A NITI Aayog report points out that leakages and poor-quality food supplements plague the Integrated Child Development Service (ICDS) scheme, eroding it efficacy. Against such a backdrop, the Union women and child development ministry’s proposal that take-home rations distributed at anganwadi centres be replaced with direct cash transfers makes eminent sense. Under ICDS, some 4.6 children below the age of three years and 1.9 crore pregnant/lactating women get rations to curb child and maternal mortality, child malnutrition and stunting. As per The Indian Express, the ministry will mount the pilot in 300 most-backward districts. Replacing the rations with cash transfers will not only weed out leakages, it will let beneficiaries pick better supplements from the market.

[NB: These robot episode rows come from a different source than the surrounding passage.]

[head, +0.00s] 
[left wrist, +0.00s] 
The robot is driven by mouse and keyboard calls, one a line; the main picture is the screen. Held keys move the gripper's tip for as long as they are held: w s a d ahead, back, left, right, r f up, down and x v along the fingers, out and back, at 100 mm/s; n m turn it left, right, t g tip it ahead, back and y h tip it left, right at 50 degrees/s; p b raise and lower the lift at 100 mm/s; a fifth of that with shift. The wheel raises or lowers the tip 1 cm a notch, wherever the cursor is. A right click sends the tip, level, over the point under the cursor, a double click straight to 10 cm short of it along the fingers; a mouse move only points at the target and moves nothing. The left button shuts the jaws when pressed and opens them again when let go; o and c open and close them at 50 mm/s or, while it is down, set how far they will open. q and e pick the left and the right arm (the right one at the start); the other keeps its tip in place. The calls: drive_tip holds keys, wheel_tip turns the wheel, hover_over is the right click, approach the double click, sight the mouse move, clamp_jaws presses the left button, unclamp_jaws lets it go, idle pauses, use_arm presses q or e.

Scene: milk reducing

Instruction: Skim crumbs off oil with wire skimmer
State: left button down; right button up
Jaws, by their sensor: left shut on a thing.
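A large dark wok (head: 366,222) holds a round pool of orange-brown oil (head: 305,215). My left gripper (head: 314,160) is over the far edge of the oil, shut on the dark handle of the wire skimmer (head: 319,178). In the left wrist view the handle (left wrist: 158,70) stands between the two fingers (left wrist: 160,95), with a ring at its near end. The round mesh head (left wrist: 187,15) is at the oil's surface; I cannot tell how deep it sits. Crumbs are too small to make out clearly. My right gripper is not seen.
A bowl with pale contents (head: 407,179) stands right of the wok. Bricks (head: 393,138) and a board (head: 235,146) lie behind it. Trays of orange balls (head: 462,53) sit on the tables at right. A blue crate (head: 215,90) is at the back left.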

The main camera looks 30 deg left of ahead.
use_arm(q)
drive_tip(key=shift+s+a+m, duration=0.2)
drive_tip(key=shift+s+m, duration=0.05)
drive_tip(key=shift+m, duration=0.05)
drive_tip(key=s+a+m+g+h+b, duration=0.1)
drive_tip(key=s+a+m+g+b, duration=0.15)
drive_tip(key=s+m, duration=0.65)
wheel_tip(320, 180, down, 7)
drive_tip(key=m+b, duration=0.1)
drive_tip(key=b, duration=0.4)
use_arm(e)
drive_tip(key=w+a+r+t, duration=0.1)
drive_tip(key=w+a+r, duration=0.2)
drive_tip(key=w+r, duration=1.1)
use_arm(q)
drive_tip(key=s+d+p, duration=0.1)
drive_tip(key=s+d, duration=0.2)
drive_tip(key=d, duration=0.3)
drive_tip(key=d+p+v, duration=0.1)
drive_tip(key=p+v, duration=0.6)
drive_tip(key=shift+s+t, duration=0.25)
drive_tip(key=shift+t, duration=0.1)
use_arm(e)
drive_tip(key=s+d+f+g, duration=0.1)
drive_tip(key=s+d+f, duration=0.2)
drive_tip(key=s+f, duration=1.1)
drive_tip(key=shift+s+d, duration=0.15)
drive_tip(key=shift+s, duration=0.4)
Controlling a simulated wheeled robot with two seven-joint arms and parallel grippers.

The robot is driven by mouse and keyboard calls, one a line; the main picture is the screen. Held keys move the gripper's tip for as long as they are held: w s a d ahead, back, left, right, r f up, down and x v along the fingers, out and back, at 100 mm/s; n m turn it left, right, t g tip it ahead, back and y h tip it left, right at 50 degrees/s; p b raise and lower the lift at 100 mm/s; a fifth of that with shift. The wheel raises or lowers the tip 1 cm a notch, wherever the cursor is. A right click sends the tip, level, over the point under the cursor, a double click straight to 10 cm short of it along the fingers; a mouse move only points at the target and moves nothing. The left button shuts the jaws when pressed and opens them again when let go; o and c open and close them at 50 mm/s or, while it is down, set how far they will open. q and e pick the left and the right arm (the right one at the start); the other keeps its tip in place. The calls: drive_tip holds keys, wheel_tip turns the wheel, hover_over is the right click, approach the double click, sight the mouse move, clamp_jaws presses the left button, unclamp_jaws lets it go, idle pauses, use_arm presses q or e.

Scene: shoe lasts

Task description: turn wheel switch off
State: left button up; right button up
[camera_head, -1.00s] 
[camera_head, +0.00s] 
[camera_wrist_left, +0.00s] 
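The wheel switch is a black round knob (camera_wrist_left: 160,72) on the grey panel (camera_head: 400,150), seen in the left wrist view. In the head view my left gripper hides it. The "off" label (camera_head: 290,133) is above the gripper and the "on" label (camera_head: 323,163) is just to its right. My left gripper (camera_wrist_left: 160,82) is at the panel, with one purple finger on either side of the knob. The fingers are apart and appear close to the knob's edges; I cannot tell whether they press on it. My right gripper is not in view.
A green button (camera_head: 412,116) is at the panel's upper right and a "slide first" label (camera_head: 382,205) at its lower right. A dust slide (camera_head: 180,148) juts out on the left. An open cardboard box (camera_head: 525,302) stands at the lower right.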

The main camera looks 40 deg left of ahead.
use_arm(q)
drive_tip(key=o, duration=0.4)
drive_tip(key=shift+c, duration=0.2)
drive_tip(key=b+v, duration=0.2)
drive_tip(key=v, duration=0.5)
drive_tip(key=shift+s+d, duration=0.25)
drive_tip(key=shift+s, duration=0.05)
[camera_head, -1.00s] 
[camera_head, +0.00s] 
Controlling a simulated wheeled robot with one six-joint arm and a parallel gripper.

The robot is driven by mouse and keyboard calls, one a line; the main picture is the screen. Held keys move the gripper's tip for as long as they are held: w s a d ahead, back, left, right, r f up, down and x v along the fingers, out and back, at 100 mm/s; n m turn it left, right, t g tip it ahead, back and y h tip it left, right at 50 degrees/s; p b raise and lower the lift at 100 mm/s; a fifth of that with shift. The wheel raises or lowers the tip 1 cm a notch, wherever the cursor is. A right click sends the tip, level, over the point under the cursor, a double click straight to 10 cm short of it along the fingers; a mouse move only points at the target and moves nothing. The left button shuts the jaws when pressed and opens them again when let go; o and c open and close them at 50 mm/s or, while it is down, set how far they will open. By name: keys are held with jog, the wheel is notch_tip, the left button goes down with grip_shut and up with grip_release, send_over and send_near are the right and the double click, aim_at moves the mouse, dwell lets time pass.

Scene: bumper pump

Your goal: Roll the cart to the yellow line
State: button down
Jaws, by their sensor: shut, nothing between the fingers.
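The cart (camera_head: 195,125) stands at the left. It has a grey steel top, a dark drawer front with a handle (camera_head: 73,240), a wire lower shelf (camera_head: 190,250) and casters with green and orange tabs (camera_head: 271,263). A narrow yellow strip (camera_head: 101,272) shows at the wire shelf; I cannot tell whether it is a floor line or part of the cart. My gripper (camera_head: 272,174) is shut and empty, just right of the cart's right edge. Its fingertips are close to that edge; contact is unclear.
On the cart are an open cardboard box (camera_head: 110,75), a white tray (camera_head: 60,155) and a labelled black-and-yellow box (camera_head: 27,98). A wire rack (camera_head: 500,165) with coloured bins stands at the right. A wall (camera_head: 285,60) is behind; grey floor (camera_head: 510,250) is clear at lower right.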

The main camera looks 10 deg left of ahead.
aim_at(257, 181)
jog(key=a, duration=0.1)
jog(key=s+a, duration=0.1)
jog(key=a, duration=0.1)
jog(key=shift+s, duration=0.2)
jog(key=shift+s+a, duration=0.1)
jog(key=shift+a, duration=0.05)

It remains to be seen, though, if the daily entitlement— Rs 8 for a child, Rs 9.30 for a pregnant/lactating woman and Rs 12 for a severely malnourished child—proves adequate. The bigger issue, though, is that of expanding direct benefit transfer (DBT) to public procurement and subsidised distribution of food grains. It has to replace the FCI–minimum support price (MSP) based model, focused mainly on wheat and rice procurement, and that too from largely just Punjab and Haryana. While there is a need to shift to a composite per hectare cash transfer for farm subsidy, the government must also do away with the PDS and give transfers to beneficiaries.
Madhya Pradesh’s experiment, of transferring cash to farmers to offset the gap between MSP and market prices realised can be eventually direct policy towards shutting down the inefficient FCI-PDS model. Shifting to DBT will save more than Rs 40,000 crore a year; that should prod the government to take this political risk.